Fotoğraf ve video ile belgeleme de gereklidir. Fotoğrafla her bitkinin doğal ortamını, bu çevrede bulunma sıklığını, hangi türlerle bir arada olduğunu belgeleyebiliriz. Ekin/ürün isleme, harman, öğütme ya da kekik suyu çıkarma gibi uzun bir süreci gerektiren işlemlerin fotoğrafla belgelenmesinin yanı sıra videoya çekilmesi de gözden kaçabilecek ayrıntıların belgelenmesi için çok yararlıdır.
Alan çalışmaları sırasında ya da hemen ertesinde bitki tanımlamaları yapıldıktan, bitkinin türü ve varsa varyetesi öğrenildikten sonra, bilimsel yayınlar taranarak önce yayılım alanı, yayınlarda belirtilen kullanımlarla uyumlu bilgiler edinilip edinilmediği araştırılmalıdır. Yayın taramaları, henüz alan çalışması sırasında gerçekleştirilebilirse bize alanda yeni sorular sorma olanağını sağlar. Ancak çalışma sonunda, gerek çalışılan alanda, gerekse tüm Türkiye'de her bir bitkinin farklı ya da benzer kullanımlarının varlığının araştırılması çok önemlidir. Genellikle Türkiye'de yapılan etnobotanik yayınlarda göze çarpan en önemli eksikliklerden biri bu konuda gözlenmektedir. Kaynaklar oldukça dağınık olduğundan ve bu konuda başvurulabilecek bir merkezi kütüphane, veri tabanı, vb. olmadığından yayınlar taranmamakta ve bulunan bilgiler yeterince değerlendirilememektedir. Yurtiçi kaynaklar ve yayınlar kadar özellikle komşu ülkelerdeki (Yakin Doğu ve Akdeniz bölgesi) etnobotanik çalışma verilerine, kaynaklarına erişim de gereklidir. Özellikle Yakın Doğu konusunda önerebileceğim en iyi veri tabanı İngiltere'de KEW Botanical Garden'in Economic Botany bölümünde hazırlanmış ve bu alanda çalışanlara açık olan SEPASAL (Survey of Economic Plants for Arid and Semi Arid Lands) veri tabanıdır. MEDUSA (Mediterranean Network) gibi Akdeniz uluslarının bitki kullanımlarına ait veri tabanları da henüz tümüyle yeterli olmamakla birlikte taranmalıdır. Ayrıca özellikle Yunanistan, İtalya gibi ülkelerde gıda ve ilaç olarak kullanılan bitkilerle ilgili giderek artan yayınlar göz ardı edilmemelidir.

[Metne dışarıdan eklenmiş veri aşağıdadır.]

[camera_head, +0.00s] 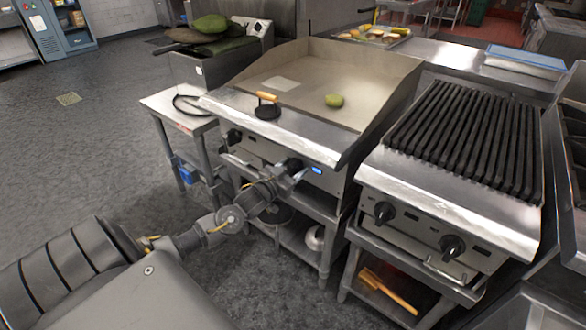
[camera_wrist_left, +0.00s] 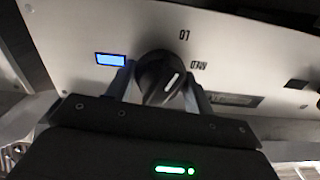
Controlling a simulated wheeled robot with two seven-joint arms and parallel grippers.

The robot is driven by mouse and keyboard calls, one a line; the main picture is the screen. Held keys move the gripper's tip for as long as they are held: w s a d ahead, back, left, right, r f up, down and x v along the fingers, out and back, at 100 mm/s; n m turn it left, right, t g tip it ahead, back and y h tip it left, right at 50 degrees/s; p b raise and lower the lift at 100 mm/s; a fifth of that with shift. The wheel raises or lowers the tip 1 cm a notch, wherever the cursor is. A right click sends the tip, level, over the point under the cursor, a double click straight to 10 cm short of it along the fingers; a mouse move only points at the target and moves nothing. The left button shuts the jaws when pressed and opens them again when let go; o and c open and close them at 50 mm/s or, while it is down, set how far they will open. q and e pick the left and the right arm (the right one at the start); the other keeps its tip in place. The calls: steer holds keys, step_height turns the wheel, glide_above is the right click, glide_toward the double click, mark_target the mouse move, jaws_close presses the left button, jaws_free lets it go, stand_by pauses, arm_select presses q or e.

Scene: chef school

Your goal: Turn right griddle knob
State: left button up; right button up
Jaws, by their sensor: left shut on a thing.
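The griddle (camera_head: 316,87) has a steel front panel with dark knobs. My left gripper (camera_head: 291,175) is at the right griddle knob (camera_head: 294,164), which it partly covers. In the left wrist view the black knob (camera_wrist_left: 162,78) sits between my two fingers, one on each side, and the gripper is shut on it. The knob's white mark is tilted slightly from vertical, its top leaning right. A lit blue display (camera_wrist_left: 110,59) is left of the knob; it also shows in the head view (camera_head: 317,170). The left griddle knob (camera_head: 234,137) is free. My right gripper is not in view.
A charbroiler (camera_head: 463,135) with its own knobs stands right of the griddle.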

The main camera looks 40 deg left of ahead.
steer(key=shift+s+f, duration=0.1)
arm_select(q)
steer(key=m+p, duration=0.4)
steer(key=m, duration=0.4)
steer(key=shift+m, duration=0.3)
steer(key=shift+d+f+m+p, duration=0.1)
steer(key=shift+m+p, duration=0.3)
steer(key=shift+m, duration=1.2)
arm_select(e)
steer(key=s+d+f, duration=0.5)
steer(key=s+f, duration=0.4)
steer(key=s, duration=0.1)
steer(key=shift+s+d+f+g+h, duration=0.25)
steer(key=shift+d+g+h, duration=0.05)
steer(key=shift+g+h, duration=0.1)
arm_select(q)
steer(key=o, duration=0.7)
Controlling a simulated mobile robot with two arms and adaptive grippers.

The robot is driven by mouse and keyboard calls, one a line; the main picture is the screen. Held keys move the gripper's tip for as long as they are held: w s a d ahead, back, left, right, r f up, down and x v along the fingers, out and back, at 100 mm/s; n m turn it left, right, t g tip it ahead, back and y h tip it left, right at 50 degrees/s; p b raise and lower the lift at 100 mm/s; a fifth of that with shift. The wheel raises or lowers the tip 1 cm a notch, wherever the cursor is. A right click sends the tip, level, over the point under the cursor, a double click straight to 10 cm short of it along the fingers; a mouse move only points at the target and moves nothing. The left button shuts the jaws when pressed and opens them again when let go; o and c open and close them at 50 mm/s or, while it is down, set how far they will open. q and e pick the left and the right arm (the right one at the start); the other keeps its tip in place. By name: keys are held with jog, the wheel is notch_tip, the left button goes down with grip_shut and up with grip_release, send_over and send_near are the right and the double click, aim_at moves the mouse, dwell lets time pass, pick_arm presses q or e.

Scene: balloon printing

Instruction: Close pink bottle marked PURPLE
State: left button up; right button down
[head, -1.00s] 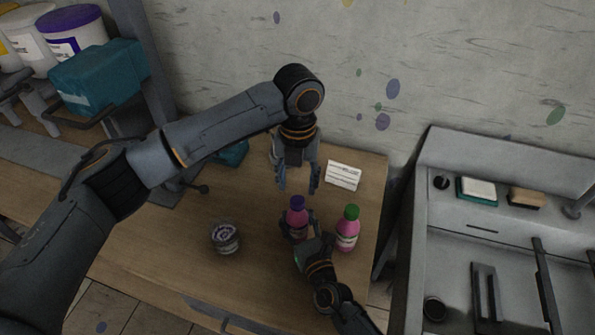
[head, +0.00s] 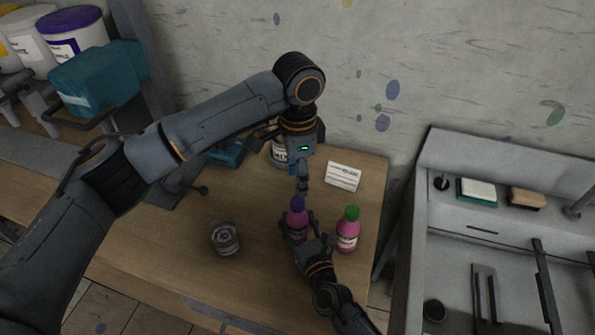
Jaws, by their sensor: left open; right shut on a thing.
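The pink bottle with the purple cap (head: 297,218) stands upright on the wooden table. The purple cap (head: 297,203) sits on its top. My right gripper (head: 297,236) is shut around the bottle's body from the front. My left gripper (head: 303,188) points down just above the purple cap, open, with a small gap between fingertips and cap. It is seen edge-on, so one finger hides the other. Whether the cap is fully tightened cannot be told. Any label on the bottle is hidden by my right gripper.
A pink bottle with a green cap (head: 348,230) stands close to the right. A glass jar (head: 225,239) is at the left. A white card (head: 343,176) and a jar labelled MIX (head: 279,152) stand behind. A sink unit (head: 450,200) is at the right.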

Uzun vadeli ve çok yönlü bir alan çalışmasıyla elde edilen bilgiler, disiplinler arası bir anlayışla ve farklı uzmanların katkısıyla değerlendirildiğinde, bitki listelerinden oluşan alışılagelen etnobotanik raporlardan çok daha fazla katkı sağlayacak ve halkın bilgi birikiminin ülkemiz yararına kullanımı mümkün olacaktır. Eğitime ve yerel kalkınmaya yönelik olduğu kadar halktan alınan bilgileri onlara derli- toplu bir biçimde sunmaya yönelik popüler yayınlar da etnobotanik alanında düşünülmesi gereken önemli çalışmalardandır.